MATERIAL FOR THIS TASK:
···
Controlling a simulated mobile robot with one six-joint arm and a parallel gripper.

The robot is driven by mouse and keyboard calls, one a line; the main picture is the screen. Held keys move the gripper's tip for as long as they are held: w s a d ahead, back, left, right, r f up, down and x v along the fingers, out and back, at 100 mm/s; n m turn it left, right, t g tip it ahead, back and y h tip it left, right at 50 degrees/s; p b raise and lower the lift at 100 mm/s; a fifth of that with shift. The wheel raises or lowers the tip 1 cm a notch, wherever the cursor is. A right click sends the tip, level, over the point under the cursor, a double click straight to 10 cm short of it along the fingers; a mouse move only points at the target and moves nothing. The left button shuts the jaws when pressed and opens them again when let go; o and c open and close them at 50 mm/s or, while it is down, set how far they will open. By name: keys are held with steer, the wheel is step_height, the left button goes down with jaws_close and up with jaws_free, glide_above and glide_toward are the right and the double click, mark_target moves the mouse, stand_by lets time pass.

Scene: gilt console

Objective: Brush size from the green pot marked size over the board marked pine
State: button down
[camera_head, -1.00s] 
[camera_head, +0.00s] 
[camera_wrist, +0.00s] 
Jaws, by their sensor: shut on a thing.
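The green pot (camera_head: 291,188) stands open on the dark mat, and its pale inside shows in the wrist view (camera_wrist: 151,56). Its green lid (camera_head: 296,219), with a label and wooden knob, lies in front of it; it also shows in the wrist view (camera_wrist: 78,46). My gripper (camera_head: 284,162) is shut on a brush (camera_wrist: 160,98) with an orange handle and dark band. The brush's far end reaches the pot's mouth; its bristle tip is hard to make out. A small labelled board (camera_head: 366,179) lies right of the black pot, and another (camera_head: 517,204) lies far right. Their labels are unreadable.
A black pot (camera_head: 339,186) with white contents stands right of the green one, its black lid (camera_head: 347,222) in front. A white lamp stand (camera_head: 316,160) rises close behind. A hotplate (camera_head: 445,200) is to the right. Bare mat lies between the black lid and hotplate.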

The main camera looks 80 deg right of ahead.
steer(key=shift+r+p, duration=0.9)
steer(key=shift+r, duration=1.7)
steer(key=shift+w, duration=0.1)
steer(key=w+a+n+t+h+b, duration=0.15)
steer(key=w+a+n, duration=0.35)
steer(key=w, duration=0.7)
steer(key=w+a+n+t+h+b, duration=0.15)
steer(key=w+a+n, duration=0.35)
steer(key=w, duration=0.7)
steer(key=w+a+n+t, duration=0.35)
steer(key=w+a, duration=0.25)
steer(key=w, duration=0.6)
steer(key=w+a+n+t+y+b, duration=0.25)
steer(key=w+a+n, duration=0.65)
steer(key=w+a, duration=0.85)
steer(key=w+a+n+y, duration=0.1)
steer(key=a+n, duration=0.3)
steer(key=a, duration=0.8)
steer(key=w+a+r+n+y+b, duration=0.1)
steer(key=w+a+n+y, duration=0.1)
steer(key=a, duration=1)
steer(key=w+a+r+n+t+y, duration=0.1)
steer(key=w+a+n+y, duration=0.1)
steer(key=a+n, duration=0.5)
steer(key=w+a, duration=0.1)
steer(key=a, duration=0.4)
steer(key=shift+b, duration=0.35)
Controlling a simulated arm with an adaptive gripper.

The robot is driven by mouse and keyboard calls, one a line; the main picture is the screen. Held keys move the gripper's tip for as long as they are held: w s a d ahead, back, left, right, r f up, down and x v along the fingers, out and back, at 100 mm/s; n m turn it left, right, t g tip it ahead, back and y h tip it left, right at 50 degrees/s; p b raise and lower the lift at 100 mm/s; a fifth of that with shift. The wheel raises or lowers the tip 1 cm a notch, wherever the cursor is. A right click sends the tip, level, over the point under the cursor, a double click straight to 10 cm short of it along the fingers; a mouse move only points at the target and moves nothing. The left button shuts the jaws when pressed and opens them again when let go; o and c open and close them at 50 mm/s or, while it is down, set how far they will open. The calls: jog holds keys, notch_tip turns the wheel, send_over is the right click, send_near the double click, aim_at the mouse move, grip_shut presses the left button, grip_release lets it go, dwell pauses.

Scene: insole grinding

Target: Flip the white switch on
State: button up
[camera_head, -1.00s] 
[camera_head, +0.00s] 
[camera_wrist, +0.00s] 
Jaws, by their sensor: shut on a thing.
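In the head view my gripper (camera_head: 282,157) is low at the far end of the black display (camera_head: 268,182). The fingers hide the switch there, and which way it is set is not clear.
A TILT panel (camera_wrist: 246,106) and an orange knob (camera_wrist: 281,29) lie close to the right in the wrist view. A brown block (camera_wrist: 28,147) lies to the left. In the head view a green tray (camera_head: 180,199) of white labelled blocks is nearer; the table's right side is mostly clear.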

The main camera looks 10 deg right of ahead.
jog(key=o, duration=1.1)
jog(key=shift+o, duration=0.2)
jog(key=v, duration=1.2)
···
DIRECTION:
Write the complete data out, exactly as above.

TASK SOLUTION:
Controlling a simulated mobile robot with one six-joint arm and a parallel gripper.

The robot is driven by mouse and keyboard calls, one a line; the main picture is the screen. Held keys move the gripper's tip for as long as they are held: w s a d ahead, back, left, right, r f up, down and x v along the fingers, out and back, at 100 mm/s; n m turn it left, right, t g tip it ahead, back and y h tip it left, right at 50 degrees/s; p b raise and lower the lift at 100 mm/s; a fifth of that with shift. The wheel raises or lowers the tip 1 cm a notch, wherever the cursor is. A right click sends the tip, level, over the point under the cursor, a double click straight to 10 cm short of it along the fingers; a mouse move only points at the target and moves nothing. The left button shuts the jaws when pressed and opens them again when let go; o and c open and close them at 50 mm/s or, while it is down, set how far they will open. By name: keys are held with steer, the wheel is step_height, the left button goes down with jaws_close and up with jaws_free, glide_above and glide_toward are the right and the double click, mark_target moves the mouse, stand_by lets time pass.

Scene: gilt console

Objective: Brush size from the green pot marked size over the board marked pine
State: button down
[camera_head, -1.00s] 
[camera_head, +0.00s] 
[camera_wrist, +0.00s] 
Jaws, by their sensor: shut on a thing.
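The green pot (camera_head: 291,188) stands open on the dark mat, and its pale inside shows in the wrist view (camera_wrist: 151,56). Its green lid (camera_head: 296,219), with a label and wooden knob, lies in front of it; it also shows in the wrist view (camera_wrist: 78,46). My gripper (camera_head: 284,162) is shut on a brush (camera_wrist: 160,98) with an orange handle and dark band. The brush's far end reaches the pot's mouth; its bristle tip is hard to make out. A small labelled board (camera_head: 366,179) lies right of the black pot, and another (camera_head: 517,204) lies far right. Their labels are unreadable.
A black pot (camera_head: 339,186) with white contents stands right of the green one, its black lid (camera_head: 347,222) in front. A white lamp stand (camera_head: 316,160) rises close behind. A hotplate (camera_head: 445,200) is to the right. Bare mat lies between the black lid and hotplate.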

The main camera looks 80 deg right of ahead.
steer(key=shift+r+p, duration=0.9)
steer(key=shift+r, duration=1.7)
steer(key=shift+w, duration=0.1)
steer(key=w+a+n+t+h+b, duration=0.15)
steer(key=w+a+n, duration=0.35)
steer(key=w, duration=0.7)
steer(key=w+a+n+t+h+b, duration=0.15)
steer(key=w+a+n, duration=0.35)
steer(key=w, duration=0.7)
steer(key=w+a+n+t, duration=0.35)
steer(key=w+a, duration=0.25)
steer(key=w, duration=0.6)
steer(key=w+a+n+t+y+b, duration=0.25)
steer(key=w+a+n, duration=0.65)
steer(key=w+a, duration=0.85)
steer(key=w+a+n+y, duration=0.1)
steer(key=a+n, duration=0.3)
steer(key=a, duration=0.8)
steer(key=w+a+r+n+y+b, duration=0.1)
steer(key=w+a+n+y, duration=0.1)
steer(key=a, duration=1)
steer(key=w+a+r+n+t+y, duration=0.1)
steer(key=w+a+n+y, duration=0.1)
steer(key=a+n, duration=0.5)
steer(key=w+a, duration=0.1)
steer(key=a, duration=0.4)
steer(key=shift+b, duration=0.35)
Controlling a simulated arm with an adaptive gripper.

The robot is driven by mouse and keyboard calls, one a line; the main picture is the screen. Held keys move the gripper's tip for as long as they are held: w s a d ahead, back, left, right, r f up, down and x v along the fingers, out and back, at 100 mm/s; n m turn it left, right, t g tip it ahead, back and y h tip it left, right at 50 degrees/s; p b raise and lower the lift at 100 mm/s; a fifth of that with shift. The wheel raises or lowers the tip 1 cm a notch, wherever the cursor is. A right click sends the tip, level, over the point under the cursor, a double click straight to 10 cm short of it along the fingers; a mouse move only points at the target and moves nothing. The left button shuts the jaws when pressed and opens them again when let go; o and c open and close them at 50 mm/s or, while it is down, set how far they will open. The calls: jog holds keys, notch_tip turns the wheel, send_over is the right click, send_near the double click, aim_at the mouse move, grip_shut presses the left button, grip_release lets it go, dwell pauses.

Scene: insole grinding

Target: Flip the white switch on
State: button up
[camera_head, -1.00s] 
[camera_head, +0.00s] 
[camera_wrist, +0.00s] 
Jaws, by their sensor: shut on a thing.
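In the head view my gripper (camera_head: 282,157) is low at the far end of the black display (camera_head: 268,182). The fingers hide the switch there, and which way it is set is not clear.
A TILT panel (camera_wrist: 246,106) and an orange knob (camera_wrist: 281,29) lie close to the right in the wrist view. A brown block (camera_wrist: 28,147) lies to the left. In the head view a green tray (camera_head: 180,199) of white labelled blocks is nearer; the table's right side is mostly clear.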

The main camera looks 10 deg right of ahead.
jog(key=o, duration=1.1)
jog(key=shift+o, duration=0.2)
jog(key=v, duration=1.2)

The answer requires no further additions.